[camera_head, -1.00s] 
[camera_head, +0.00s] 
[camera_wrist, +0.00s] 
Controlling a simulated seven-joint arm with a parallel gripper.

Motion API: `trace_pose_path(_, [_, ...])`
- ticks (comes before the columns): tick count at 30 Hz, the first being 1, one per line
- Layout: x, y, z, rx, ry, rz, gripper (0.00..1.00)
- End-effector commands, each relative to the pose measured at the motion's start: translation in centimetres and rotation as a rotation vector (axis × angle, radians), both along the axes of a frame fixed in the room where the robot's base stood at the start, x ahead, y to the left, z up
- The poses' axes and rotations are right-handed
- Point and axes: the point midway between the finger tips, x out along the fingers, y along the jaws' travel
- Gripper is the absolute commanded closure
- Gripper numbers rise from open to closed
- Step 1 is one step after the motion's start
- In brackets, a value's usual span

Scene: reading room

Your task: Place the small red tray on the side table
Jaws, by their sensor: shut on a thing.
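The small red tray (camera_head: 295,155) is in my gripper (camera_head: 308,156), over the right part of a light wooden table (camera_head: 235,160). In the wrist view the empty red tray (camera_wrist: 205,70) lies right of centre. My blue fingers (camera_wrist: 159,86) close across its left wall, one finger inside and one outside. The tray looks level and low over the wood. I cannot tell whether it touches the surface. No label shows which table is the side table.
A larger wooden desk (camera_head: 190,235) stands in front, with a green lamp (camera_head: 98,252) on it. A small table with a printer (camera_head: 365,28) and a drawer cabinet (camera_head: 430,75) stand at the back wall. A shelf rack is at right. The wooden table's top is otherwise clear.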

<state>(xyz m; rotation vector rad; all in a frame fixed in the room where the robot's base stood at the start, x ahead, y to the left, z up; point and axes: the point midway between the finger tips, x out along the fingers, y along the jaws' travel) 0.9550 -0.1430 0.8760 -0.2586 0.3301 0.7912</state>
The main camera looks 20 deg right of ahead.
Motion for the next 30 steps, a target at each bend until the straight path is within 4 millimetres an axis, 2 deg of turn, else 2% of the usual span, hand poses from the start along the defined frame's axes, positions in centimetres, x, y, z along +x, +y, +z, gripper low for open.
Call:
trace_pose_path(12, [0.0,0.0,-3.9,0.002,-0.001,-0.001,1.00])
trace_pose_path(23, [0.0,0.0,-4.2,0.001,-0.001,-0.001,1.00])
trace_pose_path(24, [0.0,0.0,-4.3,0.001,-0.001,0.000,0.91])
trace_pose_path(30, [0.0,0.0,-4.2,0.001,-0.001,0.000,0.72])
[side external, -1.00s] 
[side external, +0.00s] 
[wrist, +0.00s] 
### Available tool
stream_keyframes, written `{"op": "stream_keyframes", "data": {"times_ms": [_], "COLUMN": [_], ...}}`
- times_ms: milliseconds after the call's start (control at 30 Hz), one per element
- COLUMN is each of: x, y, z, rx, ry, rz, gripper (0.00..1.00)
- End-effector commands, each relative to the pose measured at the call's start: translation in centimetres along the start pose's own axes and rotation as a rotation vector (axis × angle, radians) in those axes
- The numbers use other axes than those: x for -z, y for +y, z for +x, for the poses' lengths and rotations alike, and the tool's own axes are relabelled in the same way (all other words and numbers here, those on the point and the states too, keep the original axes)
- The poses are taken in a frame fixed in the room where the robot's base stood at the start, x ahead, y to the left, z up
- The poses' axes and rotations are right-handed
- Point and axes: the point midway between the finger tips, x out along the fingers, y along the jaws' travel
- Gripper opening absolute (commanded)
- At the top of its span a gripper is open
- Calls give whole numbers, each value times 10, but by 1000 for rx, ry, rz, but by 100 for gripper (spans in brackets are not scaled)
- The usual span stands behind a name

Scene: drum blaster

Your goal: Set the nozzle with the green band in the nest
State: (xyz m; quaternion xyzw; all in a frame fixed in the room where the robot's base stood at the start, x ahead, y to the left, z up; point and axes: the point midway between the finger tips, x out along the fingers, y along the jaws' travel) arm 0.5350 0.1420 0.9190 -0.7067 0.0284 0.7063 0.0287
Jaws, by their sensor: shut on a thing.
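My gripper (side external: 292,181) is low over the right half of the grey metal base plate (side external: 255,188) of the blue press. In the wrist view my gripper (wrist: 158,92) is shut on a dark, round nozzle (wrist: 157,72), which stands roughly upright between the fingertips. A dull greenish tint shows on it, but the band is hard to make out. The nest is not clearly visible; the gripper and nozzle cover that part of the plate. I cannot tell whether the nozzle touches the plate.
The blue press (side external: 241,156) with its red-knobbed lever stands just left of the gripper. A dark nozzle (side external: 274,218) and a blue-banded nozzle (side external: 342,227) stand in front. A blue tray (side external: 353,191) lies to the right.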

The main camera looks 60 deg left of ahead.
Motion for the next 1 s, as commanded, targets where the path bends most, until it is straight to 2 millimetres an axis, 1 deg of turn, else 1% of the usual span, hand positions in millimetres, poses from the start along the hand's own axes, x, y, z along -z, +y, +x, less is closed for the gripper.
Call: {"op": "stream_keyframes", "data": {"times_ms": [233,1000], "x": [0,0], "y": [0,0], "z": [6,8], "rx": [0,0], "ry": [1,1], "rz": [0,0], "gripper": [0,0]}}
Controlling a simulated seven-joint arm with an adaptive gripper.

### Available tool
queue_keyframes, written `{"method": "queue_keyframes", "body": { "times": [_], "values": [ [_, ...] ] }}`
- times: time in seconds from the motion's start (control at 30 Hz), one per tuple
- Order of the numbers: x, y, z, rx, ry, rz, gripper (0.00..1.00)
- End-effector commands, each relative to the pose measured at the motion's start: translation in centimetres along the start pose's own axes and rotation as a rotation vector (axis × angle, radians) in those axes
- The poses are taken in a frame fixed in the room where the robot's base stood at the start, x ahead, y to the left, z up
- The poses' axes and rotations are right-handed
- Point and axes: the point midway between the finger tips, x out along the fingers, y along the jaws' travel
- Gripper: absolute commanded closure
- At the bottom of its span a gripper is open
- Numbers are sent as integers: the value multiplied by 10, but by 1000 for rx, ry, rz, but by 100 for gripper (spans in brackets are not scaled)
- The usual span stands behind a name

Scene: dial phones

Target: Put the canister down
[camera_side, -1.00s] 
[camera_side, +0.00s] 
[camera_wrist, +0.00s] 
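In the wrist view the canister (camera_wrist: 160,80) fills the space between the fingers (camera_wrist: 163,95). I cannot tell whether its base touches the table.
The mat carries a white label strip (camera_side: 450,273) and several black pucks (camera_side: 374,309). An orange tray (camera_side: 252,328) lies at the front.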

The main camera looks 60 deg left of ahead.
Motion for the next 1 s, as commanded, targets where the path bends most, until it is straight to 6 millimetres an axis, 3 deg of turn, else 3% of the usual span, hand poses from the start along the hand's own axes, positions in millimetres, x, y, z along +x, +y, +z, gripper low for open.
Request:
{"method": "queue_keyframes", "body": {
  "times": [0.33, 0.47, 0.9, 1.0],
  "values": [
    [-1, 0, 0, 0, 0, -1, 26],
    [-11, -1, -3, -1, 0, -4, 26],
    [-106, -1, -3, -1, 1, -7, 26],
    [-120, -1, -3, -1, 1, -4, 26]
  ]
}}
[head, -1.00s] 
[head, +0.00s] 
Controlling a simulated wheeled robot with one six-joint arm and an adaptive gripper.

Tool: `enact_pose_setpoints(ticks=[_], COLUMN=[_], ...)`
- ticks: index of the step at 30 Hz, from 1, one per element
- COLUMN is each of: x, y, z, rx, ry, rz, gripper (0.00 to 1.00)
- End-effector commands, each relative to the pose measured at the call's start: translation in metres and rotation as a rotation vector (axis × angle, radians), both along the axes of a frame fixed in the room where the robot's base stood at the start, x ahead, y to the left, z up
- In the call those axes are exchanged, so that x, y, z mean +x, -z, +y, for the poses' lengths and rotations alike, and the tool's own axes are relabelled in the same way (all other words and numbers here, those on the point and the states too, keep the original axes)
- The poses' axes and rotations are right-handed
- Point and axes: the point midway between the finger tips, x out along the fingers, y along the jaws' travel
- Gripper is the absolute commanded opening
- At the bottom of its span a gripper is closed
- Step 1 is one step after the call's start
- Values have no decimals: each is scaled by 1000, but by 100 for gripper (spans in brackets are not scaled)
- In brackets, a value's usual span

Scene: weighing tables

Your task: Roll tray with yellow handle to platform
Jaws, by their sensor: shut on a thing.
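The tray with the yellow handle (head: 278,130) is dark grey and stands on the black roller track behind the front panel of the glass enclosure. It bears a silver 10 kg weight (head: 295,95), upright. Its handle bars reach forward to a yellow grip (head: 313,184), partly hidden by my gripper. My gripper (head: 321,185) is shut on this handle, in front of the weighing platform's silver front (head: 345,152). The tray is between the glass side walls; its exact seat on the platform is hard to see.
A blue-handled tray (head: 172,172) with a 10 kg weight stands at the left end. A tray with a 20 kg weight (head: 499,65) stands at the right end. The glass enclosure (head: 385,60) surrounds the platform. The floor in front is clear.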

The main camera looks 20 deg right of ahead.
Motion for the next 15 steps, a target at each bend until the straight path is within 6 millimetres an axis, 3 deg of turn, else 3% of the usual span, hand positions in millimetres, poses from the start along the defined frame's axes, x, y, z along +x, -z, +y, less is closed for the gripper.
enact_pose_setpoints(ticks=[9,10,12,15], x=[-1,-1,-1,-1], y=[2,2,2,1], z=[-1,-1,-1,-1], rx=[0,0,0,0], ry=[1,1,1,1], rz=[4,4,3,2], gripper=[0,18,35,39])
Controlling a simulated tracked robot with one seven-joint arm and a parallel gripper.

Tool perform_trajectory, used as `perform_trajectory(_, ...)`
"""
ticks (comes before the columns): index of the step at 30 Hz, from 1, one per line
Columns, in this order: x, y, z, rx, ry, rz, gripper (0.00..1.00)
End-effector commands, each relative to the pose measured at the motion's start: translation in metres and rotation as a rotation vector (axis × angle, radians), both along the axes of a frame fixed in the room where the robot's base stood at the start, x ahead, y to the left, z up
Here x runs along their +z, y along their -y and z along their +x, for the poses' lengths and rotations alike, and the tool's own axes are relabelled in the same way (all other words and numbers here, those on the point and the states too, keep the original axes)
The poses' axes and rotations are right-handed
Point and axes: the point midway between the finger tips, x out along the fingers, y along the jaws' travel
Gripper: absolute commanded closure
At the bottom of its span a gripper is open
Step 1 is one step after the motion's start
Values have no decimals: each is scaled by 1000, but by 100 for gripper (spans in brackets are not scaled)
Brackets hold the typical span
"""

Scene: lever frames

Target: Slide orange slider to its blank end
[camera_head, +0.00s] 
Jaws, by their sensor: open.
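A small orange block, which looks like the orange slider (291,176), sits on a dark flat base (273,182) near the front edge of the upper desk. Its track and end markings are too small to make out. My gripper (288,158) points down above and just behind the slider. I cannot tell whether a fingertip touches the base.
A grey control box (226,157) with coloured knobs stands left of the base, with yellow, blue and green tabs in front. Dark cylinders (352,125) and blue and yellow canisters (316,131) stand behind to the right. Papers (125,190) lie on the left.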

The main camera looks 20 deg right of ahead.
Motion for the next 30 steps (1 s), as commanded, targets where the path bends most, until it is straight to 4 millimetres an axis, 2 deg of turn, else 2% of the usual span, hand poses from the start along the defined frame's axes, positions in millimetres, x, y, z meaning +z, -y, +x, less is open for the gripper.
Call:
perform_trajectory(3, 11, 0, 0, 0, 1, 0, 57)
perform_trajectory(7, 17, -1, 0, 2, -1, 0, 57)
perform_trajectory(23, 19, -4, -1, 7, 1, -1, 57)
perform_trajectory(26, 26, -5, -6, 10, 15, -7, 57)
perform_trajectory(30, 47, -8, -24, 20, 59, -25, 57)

**WRITTEN EXERCISE:** Extract and reproduce exactly the lines opening with the line containing "- Calls give" and closing with the line containing "Your goal: Set", inclusive.

**THE COMPLETED TASK:**
- Calls give whole numbers, each value times 10, but by 1000 for rx, ry, rz, but by 100 for gripper (spans in brackets are not scaled)
- The usual span stands behind a name

Scene: drum blaster

Your goal: Set the nozzle with the green band in the nest

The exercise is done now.